(THE REQUEST): Copy only this: the line containing "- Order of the", the line containing "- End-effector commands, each", and every line between them, exactly as written.

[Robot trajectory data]

>> begin

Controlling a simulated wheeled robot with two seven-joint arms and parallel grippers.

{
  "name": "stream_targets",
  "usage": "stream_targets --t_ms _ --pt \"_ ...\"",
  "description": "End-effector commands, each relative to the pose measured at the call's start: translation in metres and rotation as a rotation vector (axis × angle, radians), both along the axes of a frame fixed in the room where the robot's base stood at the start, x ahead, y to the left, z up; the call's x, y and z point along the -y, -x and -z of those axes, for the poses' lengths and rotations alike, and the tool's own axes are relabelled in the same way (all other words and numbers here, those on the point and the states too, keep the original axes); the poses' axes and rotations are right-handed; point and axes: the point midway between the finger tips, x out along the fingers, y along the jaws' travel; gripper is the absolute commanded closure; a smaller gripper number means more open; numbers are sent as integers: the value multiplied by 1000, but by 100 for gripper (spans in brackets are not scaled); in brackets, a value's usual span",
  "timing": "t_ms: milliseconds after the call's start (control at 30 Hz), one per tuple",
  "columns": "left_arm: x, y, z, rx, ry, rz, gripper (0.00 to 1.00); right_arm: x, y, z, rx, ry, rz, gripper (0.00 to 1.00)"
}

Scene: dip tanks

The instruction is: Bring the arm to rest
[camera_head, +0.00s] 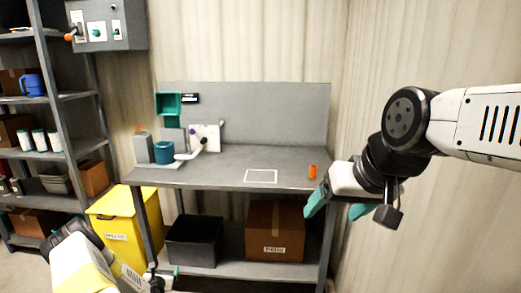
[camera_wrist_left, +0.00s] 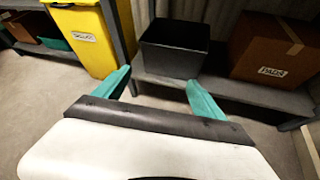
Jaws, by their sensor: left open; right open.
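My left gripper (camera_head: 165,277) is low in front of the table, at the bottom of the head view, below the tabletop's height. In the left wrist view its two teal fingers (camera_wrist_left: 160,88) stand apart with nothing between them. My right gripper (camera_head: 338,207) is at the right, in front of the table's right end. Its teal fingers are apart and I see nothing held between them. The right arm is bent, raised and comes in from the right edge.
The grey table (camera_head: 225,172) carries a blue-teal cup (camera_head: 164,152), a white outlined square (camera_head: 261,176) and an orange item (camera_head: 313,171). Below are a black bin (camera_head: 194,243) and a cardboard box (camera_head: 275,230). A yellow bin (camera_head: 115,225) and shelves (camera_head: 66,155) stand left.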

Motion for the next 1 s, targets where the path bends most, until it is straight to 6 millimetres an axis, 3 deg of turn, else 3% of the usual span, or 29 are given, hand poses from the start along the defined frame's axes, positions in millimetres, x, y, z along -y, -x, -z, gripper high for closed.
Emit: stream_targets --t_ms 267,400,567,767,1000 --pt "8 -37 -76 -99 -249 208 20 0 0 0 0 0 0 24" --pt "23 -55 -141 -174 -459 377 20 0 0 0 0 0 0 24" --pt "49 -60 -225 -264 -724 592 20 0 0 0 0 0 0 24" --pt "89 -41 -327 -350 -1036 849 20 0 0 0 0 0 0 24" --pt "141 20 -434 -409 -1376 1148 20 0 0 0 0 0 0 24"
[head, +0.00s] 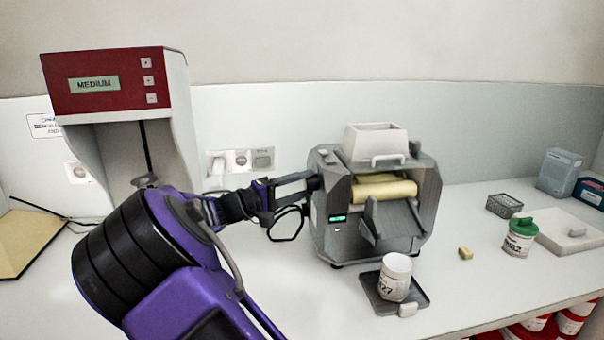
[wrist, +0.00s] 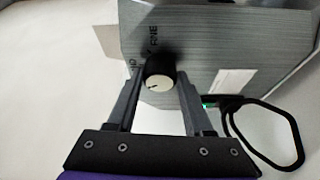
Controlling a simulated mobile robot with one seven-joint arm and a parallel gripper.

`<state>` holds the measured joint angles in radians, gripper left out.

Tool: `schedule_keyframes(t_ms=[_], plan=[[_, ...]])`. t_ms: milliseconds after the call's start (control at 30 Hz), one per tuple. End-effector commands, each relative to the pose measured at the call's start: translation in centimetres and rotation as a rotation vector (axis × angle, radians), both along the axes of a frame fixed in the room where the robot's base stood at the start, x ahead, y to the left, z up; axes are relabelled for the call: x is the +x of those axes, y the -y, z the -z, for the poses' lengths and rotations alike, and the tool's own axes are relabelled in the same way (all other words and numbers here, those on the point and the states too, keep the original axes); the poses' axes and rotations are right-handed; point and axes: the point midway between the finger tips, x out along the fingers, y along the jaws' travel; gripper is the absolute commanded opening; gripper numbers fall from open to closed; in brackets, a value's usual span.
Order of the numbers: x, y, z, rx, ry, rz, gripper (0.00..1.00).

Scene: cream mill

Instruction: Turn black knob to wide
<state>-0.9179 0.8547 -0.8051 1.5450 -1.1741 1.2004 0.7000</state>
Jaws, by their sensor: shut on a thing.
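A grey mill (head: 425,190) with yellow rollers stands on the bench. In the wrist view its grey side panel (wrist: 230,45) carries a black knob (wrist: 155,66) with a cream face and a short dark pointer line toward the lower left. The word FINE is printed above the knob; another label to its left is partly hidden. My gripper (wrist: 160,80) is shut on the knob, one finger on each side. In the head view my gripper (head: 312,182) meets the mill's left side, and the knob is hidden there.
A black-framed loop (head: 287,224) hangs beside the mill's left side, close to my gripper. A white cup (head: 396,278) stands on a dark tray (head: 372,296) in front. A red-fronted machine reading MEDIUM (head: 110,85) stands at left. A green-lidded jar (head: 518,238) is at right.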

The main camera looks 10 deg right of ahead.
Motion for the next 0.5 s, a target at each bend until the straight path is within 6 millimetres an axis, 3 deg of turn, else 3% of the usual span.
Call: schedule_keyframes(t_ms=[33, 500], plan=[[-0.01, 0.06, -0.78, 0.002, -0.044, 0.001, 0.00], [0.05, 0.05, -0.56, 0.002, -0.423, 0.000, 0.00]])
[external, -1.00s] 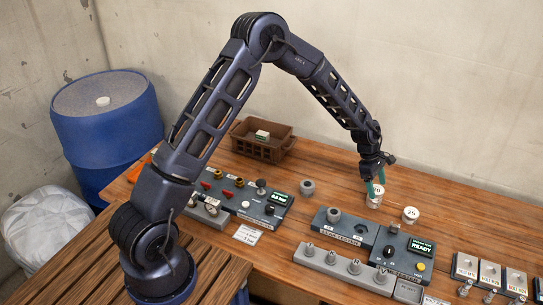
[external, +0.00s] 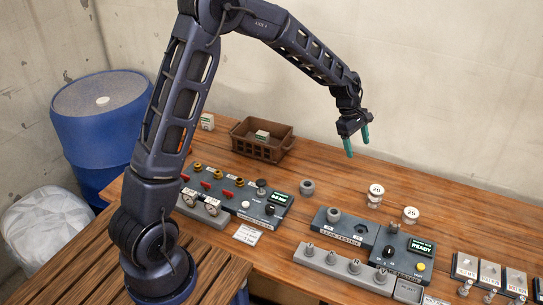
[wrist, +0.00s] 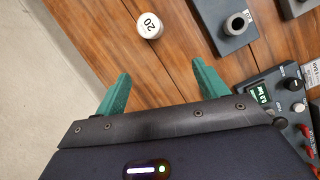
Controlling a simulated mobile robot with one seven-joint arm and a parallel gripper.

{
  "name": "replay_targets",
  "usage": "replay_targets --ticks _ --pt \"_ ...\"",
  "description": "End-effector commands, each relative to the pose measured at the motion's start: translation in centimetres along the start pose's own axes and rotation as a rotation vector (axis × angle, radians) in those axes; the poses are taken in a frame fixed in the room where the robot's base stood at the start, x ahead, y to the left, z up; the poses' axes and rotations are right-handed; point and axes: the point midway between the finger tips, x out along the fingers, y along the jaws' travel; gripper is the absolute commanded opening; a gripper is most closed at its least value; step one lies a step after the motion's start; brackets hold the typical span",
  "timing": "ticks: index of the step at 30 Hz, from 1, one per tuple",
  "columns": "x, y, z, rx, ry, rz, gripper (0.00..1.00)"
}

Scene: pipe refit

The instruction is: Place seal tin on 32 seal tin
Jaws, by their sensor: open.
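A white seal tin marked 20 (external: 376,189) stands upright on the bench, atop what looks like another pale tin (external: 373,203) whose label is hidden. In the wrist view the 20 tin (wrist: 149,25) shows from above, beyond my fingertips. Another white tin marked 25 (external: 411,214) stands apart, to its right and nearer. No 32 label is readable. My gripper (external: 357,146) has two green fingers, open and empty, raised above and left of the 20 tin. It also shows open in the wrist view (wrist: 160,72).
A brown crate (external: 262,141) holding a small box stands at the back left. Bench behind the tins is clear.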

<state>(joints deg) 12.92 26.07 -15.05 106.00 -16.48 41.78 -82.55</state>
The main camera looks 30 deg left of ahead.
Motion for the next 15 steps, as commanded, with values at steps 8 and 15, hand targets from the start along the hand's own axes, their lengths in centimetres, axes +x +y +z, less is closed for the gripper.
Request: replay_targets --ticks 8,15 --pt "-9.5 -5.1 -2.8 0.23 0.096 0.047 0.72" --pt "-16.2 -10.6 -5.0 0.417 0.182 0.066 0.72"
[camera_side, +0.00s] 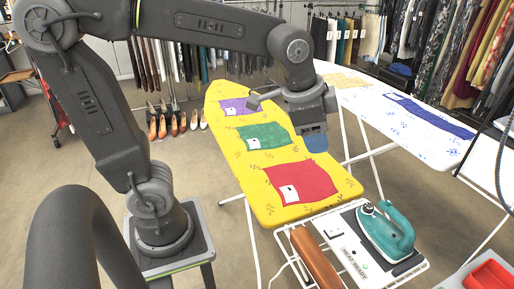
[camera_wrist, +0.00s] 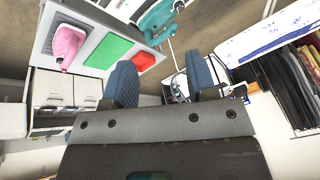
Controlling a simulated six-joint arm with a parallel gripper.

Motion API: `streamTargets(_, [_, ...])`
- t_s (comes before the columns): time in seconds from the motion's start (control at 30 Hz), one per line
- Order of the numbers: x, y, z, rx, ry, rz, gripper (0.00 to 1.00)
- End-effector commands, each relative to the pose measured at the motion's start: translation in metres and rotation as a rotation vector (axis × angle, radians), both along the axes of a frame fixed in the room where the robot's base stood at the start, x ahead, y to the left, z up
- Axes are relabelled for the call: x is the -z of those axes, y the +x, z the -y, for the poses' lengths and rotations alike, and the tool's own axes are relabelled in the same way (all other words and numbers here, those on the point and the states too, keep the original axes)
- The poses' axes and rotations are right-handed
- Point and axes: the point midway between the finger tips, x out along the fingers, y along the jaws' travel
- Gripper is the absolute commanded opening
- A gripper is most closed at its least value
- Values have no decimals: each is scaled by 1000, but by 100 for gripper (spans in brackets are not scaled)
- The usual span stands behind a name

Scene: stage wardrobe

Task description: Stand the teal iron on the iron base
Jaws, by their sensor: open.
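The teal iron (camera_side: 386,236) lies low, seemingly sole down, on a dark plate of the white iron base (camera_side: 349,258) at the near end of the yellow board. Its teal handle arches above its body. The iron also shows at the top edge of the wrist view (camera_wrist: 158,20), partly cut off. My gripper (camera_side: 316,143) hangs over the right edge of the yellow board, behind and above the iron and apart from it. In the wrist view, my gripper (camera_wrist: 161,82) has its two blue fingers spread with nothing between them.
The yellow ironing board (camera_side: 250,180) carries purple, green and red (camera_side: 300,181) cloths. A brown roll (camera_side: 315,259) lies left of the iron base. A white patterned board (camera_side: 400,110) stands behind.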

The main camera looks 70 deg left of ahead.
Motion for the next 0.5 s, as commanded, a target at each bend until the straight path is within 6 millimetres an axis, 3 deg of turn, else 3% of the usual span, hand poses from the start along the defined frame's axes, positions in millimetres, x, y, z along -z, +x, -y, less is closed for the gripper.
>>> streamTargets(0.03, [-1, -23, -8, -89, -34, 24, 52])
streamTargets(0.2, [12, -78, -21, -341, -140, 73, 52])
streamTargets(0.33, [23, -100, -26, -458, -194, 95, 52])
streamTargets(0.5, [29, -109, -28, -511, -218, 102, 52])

>> end

(RESULT FOR THIS EXERCISE):
- Order of the numbers: x, y, z, rx, ry, rz, gripper (0.00 to 1.00)
- End-effector commands, each relative to the pose measured at the motion's start: translation in metres and rotation as a rotation vector (axis × angle, radians), both along the axes of a frame fixed in the room where the robot's base stood at the start, x ahead, y to the left, z up

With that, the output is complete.